> [Request]
Search the material below for the string "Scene" and extract each line that has it.

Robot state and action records
---
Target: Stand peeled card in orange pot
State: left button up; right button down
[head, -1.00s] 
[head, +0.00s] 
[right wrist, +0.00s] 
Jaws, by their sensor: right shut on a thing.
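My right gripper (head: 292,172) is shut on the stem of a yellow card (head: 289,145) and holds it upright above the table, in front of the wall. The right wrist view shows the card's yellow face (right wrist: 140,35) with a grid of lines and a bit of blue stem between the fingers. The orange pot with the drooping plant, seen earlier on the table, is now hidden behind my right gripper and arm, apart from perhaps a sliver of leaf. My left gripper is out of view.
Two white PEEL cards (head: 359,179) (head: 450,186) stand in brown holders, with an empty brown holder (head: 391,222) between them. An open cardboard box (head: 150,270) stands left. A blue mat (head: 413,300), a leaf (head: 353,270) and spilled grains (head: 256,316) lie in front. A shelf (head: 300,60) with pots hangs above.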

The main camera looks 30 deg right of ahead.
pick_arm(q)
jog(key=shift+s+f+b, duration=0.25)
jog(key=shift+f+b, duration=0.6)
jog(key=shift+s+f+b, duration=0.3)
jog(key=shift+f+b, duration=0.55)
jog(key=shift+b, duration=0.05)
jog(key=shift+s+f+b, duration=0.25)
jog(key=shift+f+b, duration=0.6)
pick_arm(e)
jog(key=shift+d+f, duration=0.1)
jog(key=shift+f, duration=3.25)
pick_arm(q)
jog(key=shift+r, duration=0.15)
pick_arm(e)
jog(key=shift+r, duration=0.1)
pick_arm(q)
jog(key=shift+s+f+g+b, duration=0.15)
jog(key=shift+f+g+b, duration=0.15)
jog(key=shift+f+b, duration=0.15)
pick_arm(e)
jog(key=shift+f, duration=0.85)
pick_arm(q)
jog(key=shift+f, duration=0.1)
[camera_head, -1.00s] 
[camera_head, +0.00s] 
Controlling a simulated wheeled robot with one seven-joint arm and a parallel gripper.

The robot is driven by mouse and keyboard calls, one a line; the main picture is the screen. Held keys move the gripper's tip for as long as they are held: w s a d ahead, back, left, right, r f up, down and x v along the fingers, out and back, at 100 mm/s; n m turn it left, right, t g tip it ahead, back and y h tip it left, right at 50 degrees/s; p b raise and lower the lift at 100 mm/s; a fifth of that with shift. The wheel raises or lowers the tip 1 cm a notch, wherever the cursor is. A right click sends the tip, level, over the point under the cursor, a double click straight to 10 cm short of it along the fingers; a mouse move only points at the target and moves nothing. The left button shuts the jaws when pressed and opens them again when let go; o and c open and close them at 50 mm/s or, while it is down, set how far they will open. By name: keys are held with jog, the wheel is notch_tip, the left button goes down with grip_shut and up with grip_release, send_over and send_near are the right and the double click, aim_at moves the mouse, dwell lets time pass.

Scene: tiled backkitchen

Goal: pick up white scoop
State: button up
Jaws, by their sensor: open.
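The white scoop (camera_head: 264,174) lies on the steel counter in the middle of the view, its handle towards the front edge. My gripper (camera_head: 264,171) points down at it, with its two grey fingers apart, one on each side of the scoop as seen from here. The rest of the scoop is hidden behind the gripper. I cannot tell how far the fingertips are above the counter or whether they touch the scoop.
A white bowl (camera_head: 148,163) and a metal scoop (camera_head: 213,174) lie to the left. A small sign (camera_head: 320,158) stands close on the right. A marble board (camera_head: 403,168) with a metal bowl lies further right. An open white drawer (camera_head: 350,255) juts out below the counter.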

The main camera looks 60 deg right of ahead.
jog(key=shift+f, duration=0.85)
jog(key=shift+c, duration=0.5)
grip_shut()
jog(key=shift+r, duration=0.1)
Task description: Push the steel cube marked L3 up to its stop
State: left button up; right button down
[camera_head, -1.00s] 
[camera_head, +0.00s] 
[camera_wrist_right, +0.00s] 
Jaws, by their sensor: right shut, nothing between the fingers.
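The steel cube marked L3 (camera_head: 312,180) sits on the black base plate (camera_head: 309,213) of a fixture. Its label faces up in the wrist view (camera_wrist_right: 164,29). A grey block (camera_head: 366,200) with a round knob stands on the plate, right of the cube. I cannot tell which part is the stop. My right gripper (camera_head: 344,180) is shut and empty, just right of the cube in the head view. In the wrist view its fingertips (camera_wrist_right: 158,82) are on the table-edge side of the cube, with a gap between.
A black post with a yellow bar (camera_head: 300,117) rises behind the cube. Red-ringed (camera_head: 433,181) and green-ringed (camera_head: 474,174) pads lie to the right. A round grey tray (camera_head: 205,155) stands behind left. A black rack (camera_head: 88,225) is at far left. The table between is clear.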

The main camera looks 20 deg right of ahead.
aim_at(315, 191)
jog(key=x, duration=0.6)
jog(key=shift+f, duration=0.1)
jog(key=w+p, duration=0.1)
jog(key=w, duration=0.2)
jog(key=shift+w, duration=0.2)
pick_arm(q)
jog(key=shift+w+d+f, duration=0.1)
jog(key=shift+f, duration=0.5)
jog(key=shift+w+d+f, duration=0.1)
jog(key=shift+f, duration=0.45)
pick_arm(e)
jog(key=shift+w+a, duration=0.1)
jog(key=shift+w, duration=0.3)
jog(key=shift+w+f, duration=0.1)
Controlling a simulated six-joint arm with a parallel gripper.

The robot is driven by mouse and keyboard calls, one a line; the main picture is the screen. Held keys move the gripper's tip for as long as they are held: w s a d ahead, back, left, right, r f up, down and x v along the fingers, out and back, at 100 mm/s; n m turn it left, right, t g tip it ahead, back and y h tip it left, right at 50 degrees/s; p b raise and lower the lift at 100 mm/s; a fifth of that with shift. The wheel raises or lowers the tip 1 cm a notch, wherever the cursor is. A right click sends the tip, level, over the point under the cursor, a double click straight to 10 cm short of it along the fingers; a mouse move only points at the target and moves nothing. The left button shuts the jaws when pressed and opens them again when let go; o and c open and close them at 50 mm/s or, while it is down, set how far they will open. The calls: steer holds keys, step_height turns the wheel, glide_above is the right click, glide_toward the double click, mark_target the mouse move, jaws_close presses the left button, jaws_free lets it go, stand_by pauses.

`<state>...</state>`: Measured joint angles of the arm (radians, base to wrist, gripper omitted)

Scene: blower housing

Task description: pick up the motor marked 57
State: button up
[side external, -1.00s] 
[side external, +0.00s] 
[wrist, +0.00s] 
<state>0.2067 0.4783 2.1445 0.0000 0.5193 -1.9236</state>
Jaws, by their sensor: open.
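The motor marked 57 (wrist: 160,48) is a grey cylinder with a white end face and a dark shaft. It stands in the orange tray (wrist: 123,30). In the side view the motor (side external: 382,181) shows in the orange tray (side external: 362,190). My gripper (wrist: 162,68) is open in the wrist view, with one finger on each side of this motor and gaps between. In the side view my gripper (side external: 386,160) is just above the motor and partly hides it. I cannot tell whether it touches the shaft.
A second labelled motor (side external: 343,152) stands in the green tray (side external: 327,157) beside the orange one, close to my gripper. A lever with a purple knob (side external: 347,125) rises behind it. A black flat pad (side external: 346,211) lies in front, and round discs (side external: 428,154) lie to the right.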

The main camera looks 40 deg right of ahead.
---
> [Full solution]
Scene: tiled backkitchen
Scene: blower housing

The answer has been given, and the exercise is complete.